The six states won by Clinton –Alabama, Arkansas, Georgia, Tennessee, Texas and Virginia — held a combined 571 delegates, compared to the 288 delegates of Sanders’ five target states — Colorado, Minnesota, Massachusetts, Vermont and Oklahoma.
The Democratic contests award delegates proportionally based on votes, and it takes 2,382 delegates of the 4,763 total delegates to win the party nomination.
Clinton’s six victories so far on Tuesday night solidified the sense that she would be the Democratic Party’s standard-bearer this summer.
Speaking at a rally in Miami, Florida, Clinton appeared to be eyeing the general election as she blasted the Republican front-runner Donald Trump.
“It’s clear tonight that the stakes in this election have never been higher and the rhetoric we are hearing on the other side has never been lower,” said Clinton.
So far, Sanders has projected to win two victories in his home state Vermont and Oklahoma, and was locked with Clinton in Massachusetts, a state he must win on Tuesday.
On the Republican side, Trump was declared winner of the Republican primaries in Massachusetts, Tennessee, Alabama, Georgia and Virginia while Senator Ted Cruz won two states, including his home state Texas, which held 155 Republican delegates.

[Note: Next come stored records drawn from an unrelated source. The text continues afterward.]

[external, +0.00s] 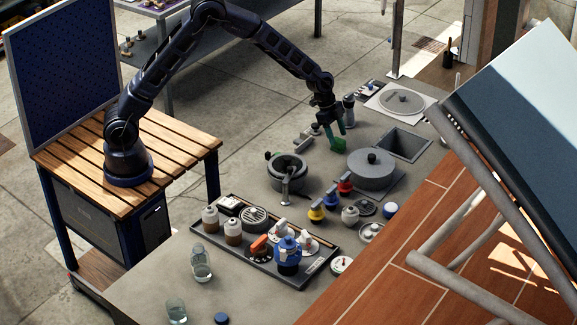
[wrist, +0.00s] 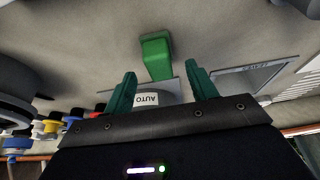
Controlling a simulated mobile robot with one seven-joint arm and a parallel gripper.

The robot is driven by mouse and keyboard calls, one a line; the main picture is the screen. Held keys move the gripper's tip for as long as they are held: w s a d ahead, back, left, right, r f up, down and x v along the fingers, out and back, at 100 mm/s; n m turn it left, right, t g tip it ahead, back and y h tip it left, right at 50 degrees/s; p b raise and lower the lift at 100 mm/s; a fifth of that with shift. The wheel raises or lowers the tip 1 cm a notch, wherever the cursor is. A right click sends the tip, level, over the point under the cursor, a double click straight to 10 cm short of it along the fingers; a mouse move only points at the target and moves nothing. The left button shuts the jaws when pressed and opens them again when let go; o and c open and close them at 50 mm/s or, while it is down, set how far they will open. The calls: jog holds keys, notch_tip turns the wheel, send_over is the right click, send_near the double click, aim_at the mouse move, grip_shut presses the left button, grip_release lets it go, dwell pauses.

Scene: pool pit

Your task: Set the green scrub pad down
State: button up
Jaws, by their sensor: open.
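The green scrub pad (external: 338,146) is a small bright green block on the grey worktop, just below my gripper in the external view. In the wrist view the pad (wrist: 156,57) shows beyond the fingertips, roughly centred between them. My gripper (external: 336,132) has two dark green fingers and points down at the pad. In the wrist view the gripper (wrist: 160,72) is open, with a wide gap and nothing between the fingers. The pad looks apart from both fingers; exact contact is hard to tell in the external view.
A lidded grey round housing (external: 374,169) and a square recess (external: 405,144) stand close to the pad. A grey pot (external: 287,172) is to the left. Red and yellow valves (external: 318,212) and a tray (external: 232,252) of bottles lie nearer. An AUTO label (wrist: 146,99) shows between the fingers.

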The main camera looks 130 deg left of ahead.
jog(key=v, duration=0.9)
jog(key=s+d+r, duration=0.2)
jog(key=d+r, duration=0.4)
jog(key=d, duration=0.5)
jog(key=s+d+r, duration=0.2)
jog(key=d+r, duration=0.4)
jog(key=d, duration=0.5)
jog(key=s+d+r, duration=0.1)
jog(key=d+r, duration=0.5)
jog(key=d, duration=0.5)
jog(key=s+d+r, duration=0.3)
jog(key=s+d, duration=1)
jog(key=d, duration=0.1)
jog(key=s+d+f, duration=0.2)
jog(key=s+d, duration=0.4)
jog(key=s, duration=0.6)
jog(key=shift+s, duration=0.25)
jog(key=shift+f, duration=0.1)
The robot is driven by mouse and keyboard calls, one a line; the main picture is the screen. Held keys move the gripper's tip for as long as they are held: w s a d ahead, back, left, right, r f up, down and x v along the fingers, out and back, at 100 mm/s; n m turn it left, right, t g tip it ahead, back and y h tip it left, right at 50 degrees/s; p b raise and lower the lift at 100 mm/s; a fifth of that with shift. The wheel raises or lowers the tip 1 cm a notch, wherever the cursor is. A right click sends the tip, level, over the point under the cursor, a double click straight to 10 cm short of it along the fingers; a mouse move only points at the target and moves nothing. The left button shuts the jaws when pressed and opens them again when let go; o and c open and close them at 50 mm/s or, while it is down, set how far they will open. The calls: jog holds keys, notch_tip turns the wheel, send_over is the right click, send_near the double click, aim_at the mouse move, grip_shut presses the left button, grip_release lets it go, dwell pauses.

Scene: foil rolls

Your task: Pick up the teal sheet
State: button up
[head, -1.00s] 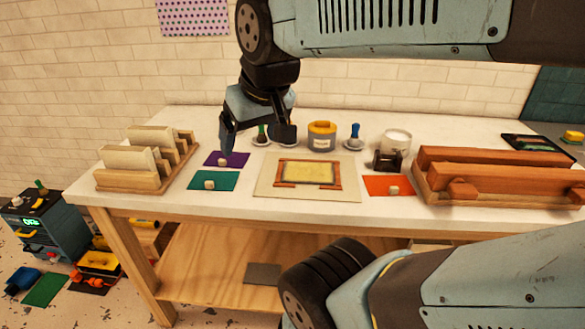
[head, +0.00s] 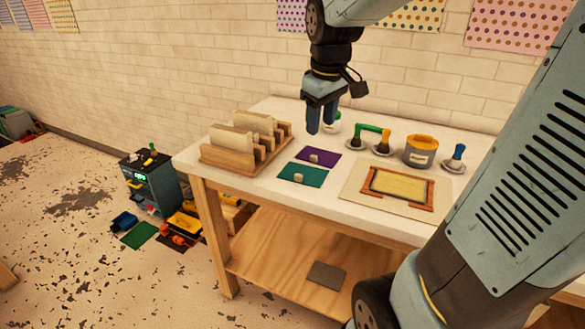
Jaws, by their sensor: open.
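The teal sheet (head: 316,177) lies flat near the front edge of the white tabletop (head: 255,192), with a small cream block (head: 299,178) on it. A purple sheet (head: 327,162) with a similar block lies just behind it. My gripper (head: 322,119) points down above the back of the table, open and empty. In the picture it is above and slightly right of the teal sheet, apart from it. Its fingers appear close together from this angle.
A wooden rack (head: 270,160) with pale blocks stands left of the sheets. A green sheet (head: 139,235) lies on the floor beside a dark cabinet (head: 150,180).

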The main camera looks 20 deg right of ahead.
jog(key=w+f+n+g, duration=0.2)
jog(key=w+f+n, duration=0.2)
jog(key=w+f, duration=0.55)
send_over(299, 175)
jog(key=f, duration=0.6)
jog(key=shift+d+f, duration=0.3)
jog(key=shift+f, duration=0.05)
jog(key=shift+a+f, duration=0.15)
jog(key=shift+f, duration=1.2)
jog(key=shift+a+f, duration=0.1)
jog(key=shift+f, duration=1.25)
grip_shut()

To win the Republican nomination, a candidate must win at least 1,237 of the 2,472 total delegates.
As many as 12 U.S. states and American Samoa took part in Super Tuesday contests this year, as Clinton and Trump, both of whom won three of the four early-voting contests in February, looked poised to cruise to party nomination after possible sweeping victories on Tuesday.